脳腫瘍との闘いにより、プロ野球選手としてのキャリアを6年で終えることとなった横田慎太郎の本。

素直な想いと言葉で綴られる闘病の日々、

阪神ファンのみならず野球ファンの胸を打った「奇跡のバックホーム」までの道程。

阪神ファンであり、横田が主軸を担う日を楽しみにしていた私にとって心揺さぶられる一冊でした。

プロ野球ファンには背番号にロマンを感じる人が多いと思います。

例えばイチローの「51」、大谷翔平「17」等の皆がイメージする番号、

そして日本ハムでダルビッシュ有が背負った「11」をその後は大谷が背負ったというストーリー等、

一部のファンは数字に強い思い入れがあります。

かくいう私もその一人で、コインロッカーの番号からもその番号を背負う選手の顔をイメージします。

さて、横田慎太郎の背番号は「24」でした。

この番号は阪神ファンにとって大きな意味を持つ番号です。

スター選手、桧山進次郎の番号だったんですよね。

そしてこの「24」を横田が付けるということに、私は何の文句もありませんでした。

それだけの期待を抱かせるだけの将来性がある選手だったのです。

その横田がある時期から姿を見せなくなったことを私は明確に覚えています。

当初は脳腫瘍という病名が明かされなかったため、ファンの中では疑問や不安が渦巻いていました。

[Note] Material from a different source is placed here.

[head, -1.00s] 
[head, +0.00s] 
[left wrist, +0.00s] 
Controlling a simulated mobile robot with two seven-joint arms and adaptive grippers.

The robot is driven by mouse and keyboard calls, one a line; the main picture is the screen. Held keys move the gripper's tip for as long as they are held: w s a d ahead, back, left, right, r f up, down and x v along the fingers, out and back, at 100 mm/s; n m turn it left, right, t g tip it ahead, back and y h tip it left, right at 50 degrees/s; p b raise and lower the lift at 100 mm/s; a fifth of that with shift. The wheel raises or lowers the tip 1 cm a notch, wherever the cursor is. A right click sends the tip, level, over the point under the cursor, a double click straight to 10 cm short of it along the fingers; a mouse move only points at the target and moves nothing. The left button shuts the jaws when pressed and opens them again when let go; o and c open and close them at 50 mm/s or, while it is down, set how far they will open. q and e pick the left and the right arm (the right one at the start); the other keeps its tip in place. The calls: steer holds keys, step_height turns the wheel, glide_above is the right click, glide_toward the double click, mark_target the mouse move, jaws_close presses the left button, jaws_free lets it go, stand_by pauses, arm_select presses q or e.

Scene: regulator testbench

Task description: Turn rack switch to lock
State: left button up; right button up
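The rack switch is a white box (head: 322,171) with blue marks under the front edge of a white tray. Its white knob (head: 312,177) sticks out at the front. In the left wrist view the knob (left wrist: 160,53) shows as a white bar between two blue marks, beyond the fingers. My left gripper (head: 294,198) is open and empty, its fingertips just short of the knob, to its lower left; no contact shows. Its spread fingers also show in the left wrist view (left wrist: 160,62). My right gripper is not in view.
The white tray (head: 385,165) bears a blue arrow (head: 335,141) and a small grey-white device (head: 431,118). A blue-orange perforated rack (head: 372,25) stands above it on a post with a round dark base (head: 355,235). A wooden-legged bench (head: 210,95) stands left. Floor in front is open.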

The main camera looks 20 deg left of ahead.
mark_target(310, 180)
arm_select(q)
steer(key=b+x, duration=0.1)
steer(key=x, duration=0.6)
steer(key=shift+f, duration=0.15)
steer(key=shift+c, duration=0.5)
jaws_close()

あれは間違いなく横田への大きな期待ゆえの動揺でした。

この本にはその時期のことも書かれていますし、背番号についての本人の想いも書かれています。

脳腫瘍がどのように横田から野球を奪っていったのか、

それに対し、横田やご家族がどう立ち向かっていったのか、

読んでいると胸が苦しくなり、そして熱くなります。

あの素晴らしいバックホームが持つ大きな意味がこの一冊には記されています。

阪神タイガースという球団や、選手や監督にコーチのことも書かれていますので、

阪神ファン、そしてプロ野球ファンの方々にも読んで欲しいです。

横田慎太郎という背番号「24」を付けた選手がいたことを忘れませんし、

この先の横田の活動が素晴らしいものとなることを心から祈っています。

(ファンとして、敢えて呼び捨てで書きました。「横田、打ってくれ」と幾度も声援を向けていたので)

※追記 この記事をアップしたのが2023年7月12日でしたが、7月18日、横田慎太郎さんがご逝去されました。横田選手の縦縞を纏った勇姿、忘れません。ご冥福を心からお祈りいたします。